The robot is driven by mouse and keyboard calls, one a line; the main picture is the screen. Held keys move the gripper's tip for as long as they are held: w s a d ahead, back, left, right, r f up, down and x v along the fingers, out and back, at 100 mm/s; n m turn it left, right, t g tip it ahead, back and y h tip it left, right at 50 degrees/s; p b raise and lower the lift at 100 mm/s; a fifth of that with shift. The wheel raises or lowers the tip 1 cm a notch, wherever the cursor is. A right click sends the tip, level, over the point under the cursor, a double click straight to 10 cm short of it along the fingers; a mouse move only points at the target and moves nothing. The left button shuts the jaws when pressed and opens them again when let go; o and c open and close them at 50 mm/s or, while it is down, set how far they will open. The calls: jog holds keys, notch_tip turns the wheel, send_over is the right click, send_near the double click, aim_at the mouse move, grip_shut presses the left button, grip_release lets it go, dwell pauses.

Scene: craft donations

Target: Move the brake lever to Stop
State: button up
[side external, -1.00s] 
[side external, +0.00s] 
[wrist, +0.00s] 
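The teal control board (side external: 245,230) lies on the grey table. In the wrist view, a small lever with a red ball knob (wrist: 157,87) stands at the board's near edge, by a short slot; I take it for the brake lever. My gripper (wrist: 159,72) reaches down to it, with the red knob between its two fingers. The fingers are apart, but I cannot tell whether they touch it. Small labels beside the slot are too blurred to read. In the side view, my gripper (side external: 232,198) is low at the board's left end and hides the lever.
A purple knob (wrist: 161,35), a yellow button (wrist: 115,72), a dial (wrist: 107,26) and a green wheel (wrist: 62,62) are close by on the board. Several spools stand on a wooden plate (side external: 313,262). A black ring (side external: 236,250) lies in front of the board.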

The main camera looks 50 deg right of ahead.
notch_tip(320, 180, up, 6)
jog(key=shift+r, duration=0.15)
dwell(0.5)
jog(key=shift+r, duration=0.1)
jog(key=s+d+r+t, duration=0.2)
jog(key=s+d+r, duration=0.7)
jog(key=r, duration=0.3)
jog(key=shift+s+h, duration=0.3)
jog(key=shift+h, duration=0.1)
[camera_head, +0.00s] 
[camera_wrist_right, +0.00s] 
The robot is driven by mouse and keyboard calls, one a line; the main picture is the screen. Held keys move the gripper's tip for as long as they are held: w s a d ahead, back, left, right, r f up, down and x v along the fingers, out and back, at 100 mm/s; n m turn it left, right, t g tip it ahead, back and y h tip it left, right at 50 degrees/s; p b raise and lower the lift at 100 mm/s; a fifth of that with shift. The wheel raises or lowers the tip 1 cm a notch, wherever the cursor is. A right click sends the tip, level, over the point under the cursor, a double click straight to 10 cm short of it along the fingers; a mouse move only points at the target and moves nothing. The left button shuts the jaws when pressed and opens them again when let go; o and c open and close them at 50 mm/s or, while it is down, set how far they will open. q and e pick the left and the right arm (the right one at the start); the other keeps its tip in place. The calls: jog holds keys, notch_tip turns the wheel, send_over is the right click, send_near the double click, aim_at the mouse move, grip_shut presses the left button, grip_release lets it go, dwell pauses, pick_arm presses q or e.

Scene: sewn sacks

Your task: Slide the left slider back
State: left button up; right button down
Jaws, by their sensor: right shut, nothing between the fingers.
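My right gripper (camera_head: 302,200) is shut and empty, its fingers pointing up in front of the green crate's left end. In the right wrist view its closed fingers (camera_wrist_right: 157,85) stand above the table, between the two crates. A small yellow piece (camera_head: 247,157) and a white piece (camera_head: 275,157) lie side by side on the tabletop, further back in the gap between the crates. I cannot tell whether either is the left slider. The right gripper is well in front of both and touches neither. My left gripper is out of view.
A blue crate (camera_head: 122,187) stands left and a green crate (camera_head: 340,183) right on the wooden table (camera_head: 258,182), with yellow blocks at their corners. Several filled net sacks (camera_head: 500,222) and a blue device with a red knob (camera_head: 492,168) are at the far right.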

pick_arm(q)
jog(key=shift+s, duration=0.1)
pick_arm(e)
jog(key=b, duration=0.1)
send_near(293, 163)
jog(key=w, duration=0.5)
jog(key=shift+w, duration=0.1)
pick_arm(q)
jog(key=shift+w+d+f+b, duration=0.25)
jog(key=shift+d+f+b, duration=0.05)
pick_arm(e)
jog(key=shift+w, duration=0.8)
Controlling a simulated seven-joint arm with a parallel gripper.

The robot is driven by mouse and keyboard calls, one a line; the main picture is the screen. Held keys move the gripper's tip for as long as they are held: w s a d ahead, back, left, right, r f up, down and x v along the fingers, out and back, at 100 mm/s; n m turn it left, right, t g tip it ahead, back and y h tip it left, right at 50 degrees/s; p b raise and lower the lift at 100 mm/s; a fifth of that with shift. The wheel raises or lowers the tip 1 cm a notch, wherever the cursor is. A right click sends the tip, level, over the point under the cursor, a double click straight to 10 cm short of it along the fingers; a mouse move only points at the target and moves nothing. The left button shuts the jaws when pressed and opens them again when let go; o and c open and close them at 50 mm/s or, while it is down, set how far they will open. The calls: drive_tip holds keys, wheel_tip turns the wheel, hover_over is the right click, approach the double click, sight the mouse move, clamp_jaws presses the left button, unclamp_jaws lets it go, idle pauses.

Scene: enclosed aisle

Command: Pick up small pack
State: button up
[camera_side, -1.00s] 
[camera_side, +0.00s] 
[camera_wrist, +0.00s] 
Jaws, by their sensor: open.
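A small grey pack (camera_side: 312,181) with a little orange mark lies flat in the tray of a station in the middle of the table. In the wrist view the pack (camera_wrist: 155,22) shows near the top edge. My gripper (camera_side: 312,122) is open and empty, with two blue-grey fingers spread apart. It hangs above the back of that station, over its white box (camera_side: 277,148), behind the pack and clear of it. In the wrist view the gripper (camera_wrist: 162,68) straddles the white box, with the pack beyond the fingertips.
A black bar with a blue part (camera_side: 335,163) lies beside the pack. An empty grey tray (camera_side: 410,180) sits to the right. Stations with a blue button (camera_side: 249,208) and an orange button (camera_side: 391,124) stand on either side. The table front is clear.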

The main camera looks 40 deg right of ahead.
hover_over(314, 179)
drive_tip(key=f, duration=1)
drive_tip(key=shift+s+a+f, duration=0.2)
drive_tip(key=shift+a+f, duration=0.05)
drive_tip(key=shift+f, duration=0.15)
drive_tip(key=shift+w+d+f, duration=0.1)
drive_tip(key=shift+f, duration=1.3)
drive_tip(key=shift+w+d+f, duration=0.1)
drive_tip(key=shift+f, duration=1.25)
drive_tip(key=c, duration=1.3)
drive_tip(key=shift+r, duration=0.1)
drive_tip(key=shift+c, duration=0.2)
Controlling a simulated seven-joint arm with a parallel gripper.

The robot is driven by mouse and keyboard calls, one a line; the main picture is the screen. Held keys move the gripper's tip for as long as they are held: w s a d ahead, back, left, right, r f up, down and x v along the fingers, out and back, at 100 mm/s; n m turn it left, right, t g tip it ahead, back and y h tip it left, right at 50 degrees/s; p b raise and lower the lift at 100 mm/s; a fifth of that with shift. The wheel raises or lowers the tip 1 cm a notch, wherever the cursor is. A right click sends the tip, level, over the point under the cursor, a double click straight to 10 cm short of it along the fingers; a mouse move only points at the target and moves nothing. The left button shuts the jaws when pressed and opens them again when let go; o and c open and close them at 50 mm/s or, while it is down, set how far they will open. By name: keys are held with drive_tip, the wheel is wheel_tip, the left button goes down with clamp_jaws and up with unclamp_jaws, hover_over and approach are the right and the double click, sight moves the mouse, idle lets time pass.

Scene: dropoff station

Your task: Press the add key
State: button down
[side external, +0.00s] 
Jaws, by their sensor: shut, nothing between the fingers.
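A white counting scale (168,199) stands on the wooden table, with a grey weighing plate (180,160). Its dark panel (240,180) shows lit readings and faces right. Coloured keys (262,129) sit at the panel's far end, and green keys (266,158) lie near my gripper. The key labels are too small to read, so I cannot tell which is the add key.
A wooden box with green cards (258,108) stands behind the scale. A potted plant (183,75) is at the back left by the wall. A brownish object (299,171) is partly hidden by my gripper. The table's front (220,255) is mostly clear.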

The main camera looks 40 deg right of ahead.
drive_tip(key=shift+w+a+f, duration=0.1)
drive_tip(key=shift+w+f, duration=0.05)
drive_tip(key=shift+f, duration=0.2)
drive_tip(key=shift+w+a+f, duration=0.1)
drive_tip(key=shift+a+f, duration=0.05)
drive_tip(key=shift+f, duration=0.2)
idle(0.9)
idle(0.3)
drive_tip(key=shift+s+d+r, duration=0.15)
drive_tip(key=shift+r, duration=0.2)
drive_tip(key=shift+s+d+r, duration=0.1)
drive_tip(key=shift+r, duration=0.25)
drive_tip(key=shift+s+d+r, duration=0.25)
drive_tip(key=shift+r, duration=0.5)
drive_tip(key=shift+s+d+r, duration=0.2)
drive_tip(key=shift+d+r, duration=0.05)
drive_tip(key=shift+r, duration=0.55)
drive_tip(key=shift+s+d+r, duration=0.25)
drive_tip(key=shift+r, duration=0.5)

_EXERCISE GOAL_
Reproduce each line of the material containing the word "Scene".

_TASK OUTPUT_
Scene: craft donations
Scene: sewn sacks
Scene: enclosed aisle
Scene: dropoff station

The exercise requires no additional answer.